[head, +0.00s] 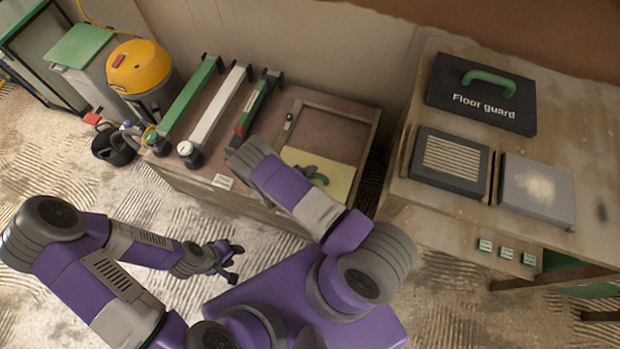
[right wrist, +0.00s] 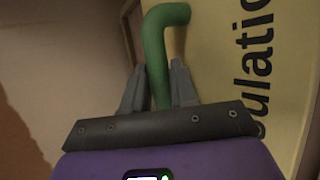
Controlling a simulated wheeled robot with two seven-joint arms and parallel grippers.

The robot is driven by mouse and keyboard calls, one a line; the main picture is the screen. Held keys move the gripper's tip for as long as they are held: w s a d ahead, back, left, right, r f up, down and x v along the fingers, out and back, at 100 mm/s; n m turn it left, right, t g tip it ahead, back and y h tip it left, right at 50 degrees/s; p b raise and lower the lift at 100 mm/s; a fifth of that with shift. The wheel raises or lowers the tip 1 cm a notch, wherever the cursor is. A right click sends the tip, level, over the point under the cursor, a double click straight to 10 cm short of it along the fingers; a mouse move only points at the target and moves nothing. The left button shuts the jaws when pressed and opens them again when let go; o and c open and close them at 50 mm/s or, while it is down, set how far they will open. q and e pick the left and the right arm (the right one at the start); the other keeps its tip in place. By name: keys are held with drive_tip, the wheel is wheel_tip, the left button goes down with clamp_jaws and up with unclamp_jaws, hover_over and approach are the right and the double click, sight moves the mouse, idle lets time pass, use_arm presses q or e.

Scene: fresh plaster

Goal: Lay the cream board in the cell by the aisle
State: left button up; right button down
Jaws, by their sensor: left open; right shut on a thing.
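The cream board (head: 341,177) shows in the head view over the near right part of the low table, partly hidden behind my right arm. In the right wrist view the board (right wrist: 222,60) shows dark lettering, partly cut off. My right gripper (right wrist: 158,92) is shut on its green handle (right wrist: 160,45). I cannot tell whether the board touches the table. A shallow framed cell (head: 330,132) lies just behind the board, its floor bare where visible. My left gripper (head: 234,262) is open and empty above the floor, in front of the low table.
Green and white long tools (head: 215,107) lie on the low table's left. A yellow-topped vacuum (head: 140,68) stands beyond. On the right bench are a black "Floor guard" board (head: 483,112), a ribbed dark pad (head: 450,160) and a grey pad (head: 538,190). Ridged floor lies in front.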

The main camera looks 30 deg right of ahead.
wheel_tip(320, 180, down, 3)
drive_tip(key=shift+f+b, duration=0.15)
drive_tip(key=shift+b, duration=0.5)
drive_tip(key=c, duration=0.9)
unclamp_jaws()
------
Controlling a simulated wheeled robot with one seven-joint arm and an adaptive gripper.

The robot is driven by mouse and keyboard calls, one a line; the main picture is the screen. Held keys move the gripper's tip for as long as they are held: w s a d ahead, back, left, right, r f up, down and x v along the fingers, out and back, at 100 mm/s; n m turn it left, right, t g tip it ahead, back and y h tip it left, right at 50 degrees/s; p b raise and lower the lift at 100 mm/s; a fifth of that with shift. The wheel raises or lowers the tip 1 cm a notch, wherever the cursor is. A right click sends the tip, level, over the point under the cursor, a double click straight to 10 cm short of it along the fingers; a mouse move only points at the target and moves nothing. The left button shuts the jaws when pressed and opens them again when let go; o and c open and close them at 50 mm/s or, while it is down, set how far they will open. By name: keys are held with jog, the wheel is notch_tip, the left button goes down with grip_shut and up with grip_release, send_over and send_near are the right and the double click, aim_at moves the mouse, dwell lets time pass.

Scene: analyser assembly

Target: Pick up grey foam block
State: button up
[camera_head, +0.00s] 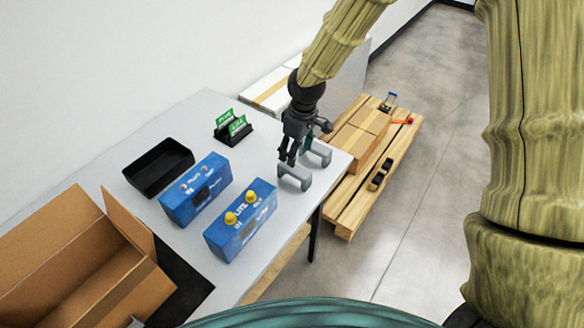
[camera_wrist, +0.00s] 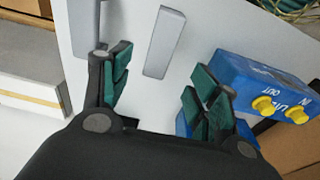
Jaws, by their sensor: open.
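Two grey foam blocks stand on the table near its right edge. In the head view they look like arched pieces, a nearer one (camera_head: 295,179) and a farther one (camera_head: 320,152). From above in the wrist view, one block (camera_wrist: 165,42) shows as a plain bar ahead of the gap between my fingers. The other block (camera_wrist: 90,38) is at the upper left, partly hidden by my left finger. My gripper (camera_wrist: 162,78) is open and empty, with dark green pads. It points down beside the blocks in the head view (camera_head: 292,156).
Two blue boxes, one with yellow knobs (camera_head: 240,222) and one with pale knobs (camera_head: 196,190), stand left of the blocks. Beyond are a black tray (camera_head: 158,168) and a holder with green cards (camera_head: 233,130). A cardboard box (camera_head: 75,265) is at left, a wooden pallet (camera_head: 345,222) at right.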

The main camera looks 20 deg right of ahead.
------
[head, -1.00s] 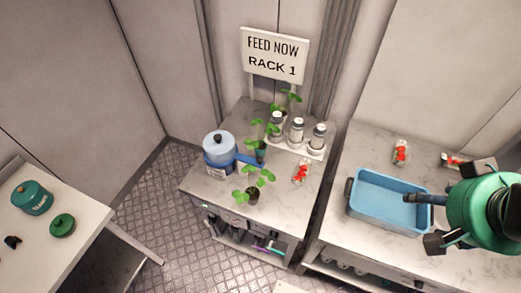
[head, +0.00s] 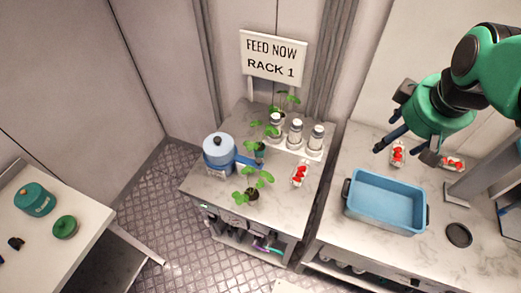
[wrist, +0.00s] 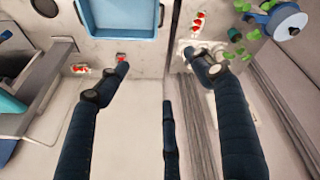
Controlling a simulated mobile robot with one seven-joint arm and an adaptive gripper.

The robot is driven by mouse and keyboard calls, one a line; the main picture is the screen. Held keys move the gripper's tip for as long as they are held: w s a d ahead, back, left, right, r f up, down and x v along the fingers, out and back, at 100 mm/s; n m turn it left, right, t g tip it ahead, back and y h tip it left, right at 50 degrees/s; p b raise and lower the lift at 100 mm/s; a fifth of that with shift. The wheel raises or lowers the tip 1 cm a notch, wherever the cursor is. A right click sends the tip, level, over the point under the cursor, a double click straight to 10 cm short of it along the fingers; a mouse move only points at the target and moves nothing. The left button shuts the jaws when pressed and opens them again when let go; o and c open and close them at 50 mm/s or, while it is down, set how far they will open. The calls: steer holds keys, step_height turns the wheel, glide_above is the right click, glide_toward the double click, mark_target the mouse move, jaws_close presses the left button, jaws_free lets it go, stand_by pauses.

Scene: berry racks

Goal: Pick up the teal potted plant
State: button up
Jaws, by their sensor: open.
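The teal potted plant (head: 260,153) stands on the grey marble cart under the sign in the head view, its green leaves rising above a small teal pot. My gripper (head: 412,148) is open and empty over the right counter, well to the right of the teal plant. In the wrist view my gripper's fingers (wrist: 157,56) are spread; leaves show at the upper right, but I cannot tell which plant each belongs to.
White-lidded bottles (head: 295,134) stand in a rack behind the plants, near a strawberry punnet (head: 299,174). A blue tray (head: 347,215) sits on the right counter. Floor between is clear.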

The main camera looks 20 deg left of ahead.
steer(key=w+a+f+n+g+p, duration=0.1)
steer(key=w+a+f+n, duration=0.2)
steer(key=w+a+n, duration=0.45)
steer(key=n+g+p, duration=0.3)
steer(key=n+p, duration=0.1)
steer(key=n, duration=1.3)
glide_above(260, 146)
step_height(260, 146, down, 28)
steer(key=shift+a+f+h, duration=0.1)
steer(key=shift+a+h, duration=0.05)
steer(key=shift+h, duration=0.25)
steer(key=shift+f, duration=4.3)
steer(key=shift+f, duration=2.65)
------
• WRITTEN INSTRUCTION: Look for "adaptive" and pull out every line that has it.

• CORRECT RESULT:
Controlling a simulated wheeled robot with one seven-joint arm and an adaptive gripper.
Controlling a simulated mobile robot with one seven-joint arm and an adaptive gripper.

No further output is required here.